Since these files are rather large, only a random sample of the data will be retained to analysis. Using the rbinom function, random samples from the binomial distribution, only 1% of the data will be kept. With a more powerful computer, more data could be kept. Finally, the three files are concatinated into one main file

#This code creates a random sample of each data set then removes the large data
set.seed(1005)
blog.s <- blog[ifelse(rbinom(length(blog),1,.01),T,F)]
rm(blog);gc()
news.s <- news[ifelse(rbinom(length(news),1,.01),T,F)]
rm(news);gc()
twitter.s <- twitter[ifelse(rbinom(length(twitter),1,.01),T,F)]
rm(twitter);gc()
#This creates one main file and removes all other files
text <- paste(blog.S,news.S,twitter.S); rm(blog.s,news.s,twitter.s);gc()

The next step is to turn our data into a corpus and remove some unneeded parts of the text. All of the following functions are from the tm package.

#Turn data into a corpus, Remove Unwanted text, numbers, characters and punctuation
corpus <- VCorpus(VectorSource(text))
corpus <- tm_map(corpus, removeNumbers)
corpus <- tm_map(corpus, stripWhitespace)
corpus <- tm_map(corpus, removePunctuation)
corpus <- tm_map(corpus, content_transformer(tolower))
rm(text);gc()

Creating N-Grams

Now that the data is in a good place, it is time to start tokenizing the corpus and create some n-grams. I created four tokens: (1) unigrams, (2) bigrams, (3) trigrams and (4) four-gram. Next, the term-document matrix function is used to create a matrix that shows the most frequent word or words. A n-gram allows us to start predicting the next word. We will use these datasets in our future algorithm.

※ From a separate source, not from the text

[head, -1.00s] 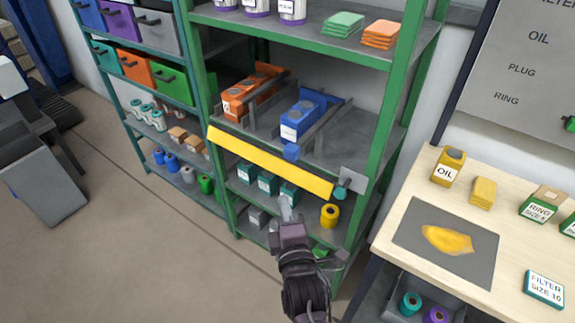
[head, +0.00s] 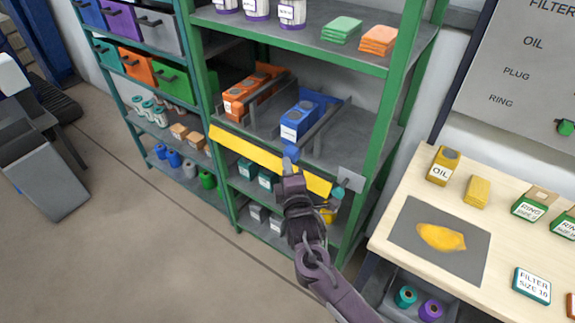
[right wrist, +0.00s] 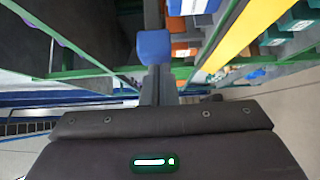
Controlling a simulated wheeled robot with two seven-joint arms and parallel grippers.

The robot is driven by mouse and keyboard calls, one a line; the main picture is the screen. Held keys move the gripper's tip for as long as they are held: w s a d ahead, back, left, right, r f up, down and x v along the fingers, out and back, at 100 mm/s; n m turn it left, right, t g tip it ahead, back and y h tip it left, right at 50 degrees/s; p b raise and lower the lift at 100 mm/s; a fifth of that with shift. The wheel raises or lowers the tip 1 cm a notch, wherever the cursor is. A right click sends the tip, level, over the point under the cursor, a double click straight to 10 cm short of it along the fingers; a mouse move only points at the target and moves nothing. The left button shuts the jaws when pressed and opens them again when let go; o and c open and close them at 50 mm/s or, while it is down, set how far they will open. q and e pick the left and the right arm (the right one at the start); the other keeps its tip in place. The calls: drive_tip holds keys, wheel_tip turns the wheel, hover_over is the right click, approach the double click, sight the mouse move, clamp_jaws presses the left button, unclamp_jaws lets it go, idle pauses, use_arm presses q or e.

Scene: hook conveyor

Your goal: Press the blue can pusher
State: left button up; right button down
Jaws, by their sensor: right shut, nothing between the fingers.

# This tells the function where to break
TDelimiters <- " \\t\\r\\n.!?,;\"()"
#Create Functions
token1 <- function(x) NGramTokenizer(x, Weka_control(min = 1, max = 1))
token2 <- function(x) NGramTokenizer(x, Weka_control(min = 2, max = 2, delimiters = TDelimiters))
token3 <- function(x) NGramTokenizer(x, Weka_control(min = 3, max = 3, delimiters = TDelimiters))
token4 <- function(x) NGramTokenizer(x, Weka_control(min = 4, max = 4, delimiters = TDelimiters))

# Create a dtm for all 4 grams
dtm <- DocumentTermMatrix(corpus,control=list(tokenize = token1))
dtm <- removeSparseTerms(dtm, .8)
freq <- colSums(as.matrix(dtm))
dtm2 <- DocumentTermMatrix(corpus,control=list(tokenize = token2))
freq2 <- colSums(as.matrix(dtm2))
dtm3 <- DocumentTermMatrix(corpus,control=list(tokenize = token3))
freq3 <- colSums(as.matrix(dtm3))
dtm4 <- DocumentTermMatrix(corpus,control=list(tokenize = token4))
freq4 <- colSums(as.matrix(dtm4))

rm(dtm,dtm2,dtm3,dtm4);gc()

Now that all four n-grams are created, lets examine each to see what the most frequent words are.

It’s no suprise that the word “the” is the most popular. As we move forward, we should take into account very common words that may not be good to predict.

Next Steps

Now that the exploratory analysis is completed and we have begun to build N-Grams, the next step is to begin creating a prediction algorithm. The model will then be constructed as a Shiny Application which will allow users to type in a word, and the model will generate the next predicted word(s).